Alan Rickman was a very accomplished stage actor but as this is my personal tribute, it is how I remember him as a film actor that I will be talking about.  Film fans of many different genres will remember him as he covered a wide range of roles, some villains, but others were good guys.  His first big film role came as the delightful Hans Gruber in Die Hard.  I mean, who even wants Bruce Willis to win when you have Alan taunting him? Not me!
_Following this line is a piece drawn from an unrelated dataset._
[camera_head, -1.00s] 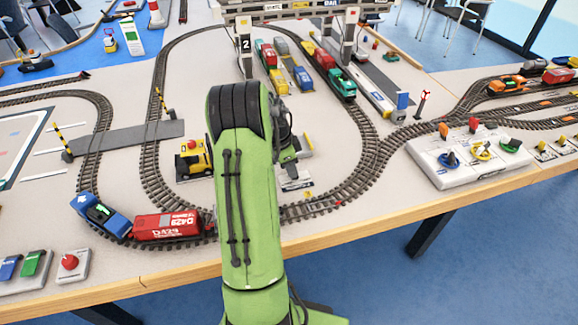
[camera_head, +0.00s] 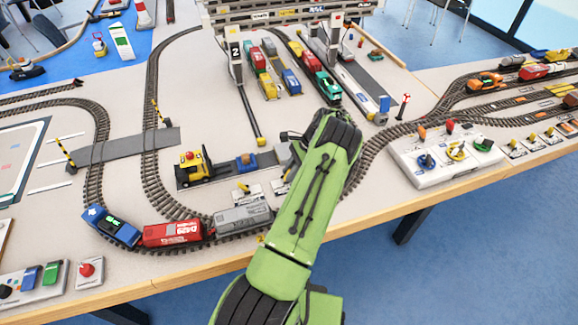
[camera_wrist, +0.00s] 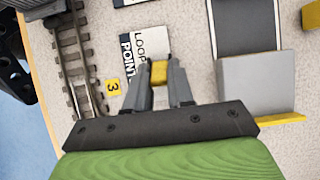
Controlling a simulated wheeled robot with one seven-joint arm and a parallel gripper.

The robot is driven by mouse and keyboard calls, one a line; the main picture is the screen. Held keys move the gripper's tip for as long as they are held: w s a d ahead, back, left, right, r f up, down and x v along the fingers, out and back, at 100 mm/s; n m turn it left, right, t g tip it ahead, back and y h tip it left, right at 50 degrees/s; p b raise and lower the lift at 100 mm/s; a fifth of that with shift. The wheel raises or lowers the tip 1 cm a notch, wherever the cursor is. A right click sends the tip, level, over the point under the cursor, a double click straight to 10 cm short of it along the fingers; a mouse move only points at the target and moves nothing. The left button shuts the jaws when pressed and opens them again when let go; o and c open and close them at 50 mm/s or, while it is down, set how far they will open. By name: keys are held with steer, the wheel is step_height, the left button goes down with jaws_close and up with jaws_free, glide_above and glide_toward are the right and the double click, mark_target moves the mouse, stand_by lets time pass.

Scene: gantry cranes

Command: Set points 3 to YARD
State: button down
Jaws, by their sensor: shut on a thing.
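In the wrist view my gripper (camera_wrist: 158,66) is shut with its two fingers on either side of a small yellow lever handle (camera_wrist: 158,74). The lever stands on a white plate (camera_wrist: 129,72), with "LOOP" and "POINT…" readable and the rest hidden. A yellow tag marked 3 (camera_wrist: 113,87) lies between the plate and the track. No YARD marking can be read. In the head view my green arm reaches over the front track and hides the fingers. A white lever plate (camera_head: 280,187) shows partly beside the arm.
A grey wagon (camera_head: 243,217), red wagon (camera_head: 172,232) and blue locomotive (camera_head: 112,226) stand on the front track. A white control box (camera_head: 440,160) is at right.

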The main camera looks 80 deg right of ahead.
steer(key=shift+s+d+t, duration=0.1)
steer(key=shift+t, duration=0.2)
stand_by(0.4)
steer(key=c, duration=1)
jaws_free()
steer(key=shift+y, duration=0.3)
I don’t even like Bruce Willis.  However, the first film I saw him in was Robin Hood: Prince of Thieves as the deliciously evil Sheriff of Nottingham and I loved him in it.  

Putting aside the dodgy accents from the other cast members (yes Kevin Costner I mean you), the Sheriff was perfectly British, his quips about calling off Christmas, cutting hearts out with a spoon and just his general flamboyant flouncing around was perfectly played by Rickman, so much so that most of the deleted scenes on the DVD Special Edition were his. Rumour has it Costner felt Rickman acted him off the screen (and he did).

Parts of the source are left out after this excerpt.